> _Task prompt_:
Print, exactly as they stand, the lines from the start of the listing to the line containing "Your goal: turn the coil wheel", inclusive.
____
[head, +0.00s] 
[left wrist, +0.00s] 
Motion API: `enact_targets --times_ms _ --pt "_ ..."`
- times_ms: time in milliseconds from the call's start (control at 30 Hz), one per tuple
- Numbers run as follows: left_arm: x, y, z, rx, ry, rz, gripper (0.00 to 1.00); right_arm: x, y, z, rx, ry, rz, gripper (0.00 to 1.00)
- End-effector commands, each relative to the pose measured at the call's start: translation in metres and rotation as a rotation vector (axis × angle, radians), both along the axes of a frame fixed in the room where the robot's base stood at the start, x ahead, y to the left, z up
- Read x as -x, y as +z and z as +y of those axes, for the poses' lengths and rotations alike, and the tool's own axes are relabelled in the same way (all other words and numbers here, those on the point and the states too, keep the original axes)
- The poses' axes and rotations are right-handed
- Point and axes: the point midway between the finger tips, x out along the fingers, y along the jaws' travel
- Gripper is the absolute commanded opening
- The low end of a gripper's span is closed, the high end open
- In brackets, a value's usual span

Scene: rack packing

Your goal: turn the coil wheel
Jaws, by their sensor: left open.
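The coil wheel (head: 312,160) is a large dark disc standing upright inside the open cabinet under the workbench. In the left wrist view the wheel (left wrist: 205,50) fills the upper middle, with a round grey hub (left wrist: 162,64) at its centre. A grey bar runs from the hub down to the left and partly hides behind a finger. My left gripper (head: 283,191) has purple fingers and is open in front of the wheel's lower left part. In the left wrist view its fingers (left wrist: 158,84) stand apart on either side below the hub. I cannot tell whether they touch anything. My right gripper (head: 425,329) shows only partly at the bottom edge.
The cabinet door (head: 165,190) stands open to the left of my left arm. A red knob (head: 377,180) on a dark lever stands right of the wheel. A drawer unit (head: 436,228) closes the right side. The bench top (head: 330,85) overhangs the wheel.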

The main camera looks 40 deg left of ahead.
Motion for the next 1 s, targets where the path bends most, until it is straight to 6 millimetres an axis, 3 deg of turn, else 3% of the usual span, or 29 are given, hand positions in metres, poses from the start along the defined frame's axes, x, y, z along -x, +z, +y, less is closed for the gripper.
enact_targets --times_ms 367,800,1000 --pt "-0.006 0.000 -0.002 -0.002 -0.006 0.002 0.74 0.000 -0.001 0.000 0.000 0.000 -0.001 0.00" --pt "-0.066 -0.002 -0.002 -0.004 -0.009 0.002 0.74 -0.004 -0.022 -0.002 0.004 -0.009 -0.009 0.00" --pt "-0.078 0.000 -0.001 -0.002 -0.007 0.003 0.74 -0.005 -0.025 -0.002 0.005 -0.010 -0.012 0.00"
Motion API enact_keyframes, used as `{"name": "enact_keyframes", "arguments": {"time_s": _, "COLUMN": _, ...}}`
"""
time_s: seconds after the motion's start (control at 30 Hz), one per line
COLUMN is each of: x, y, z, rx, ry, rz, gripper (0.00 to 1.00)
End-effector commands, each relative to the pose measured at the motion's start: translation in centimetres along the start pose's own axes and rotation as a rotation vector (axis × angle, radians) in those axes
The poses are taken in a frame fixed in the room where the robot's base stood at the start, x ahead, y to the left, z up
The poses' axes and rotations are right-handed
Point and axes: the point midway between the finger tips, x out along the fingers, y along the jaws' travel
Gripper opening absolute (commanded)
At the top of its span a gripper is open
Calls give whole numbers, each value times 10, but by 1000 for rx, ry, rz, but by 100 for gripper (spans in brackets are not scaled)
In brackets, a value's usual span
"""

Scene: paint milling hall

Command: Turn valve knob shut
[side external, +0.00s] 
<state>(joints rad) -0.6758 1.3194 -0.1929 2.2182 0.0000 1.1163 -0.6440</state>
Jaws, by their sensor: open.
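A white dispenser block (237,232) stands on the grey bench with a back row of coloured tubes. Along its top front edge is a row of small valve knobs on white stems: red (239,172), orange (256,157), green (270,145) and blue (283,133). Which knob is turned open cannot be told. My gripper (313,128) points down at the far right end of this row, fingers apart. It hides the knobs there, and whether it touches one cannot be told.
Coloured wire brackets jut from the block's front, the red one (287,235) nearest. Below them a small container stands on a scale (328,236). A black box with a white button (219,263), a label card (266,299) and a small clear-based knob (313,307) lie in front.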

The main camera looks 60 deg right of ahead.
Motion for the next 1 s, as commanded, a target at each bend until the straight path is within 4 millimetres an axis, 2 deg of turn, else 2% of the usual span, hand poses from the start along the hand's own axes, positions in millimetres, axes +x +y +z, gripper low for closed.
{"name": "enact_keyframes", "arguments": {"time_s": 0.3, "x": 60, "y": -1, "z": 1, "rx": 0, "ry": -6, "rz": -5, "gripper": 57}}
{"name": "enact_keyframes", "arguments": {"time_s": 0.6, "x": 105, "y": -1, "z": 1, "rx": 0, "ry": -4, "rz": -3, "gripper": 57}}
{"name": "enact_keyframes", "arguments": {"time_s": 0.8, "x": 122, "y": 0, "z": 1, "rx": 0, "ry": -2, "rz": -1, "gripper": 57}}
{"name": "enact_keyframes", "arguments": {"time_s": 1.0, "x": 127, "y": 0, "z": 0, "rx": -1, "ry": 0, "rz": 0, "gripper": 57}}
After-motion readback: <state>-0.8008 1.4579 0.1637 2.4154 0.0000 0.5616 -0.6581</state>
____
> _Problem solution_:
[head, +0.00s] 
[left wrist, +0.00s] 
Motion API: `enact_targets --times_ms _ --pt "_ ..."`
- times_ms: time in milliseconds from the call's start (control at 30 Hz), one per tuple
- Numbers run as follows: left_arm: x, y, z, rx, ry, rz, gripper (0.00 to 1.00); right_arm: x, y, z, rx, ry, rz, gripper (0.00 to 1.00)
- End-effector commands, each relative to the pose measured at the call's start: translation in metres and rotation as a rotation vector (axis × angle, radians), both along the axes of a frame fixed in the room where the robot's base stood at the start, x ahead, y to the left, z up
- Read x as -x, y as +z and z as +y of those axes, for the poses' lengths and rotations alike, and the tool's own axes are relabelled in the same way (all other words and numbers here, those on the point and the states too, keep the original axes)
- The poses' axes and rotations are right-handed
- Point and axes: the point midway between the finger tips, x out along the fingers, y along the jaws' travel
- Gripper is the absolute commanded opening
- The low end of a gripper's span is closed, the high end open
- In brackets, a value's usual span

Scene: rack packing

Your goal: turn the coil wheel

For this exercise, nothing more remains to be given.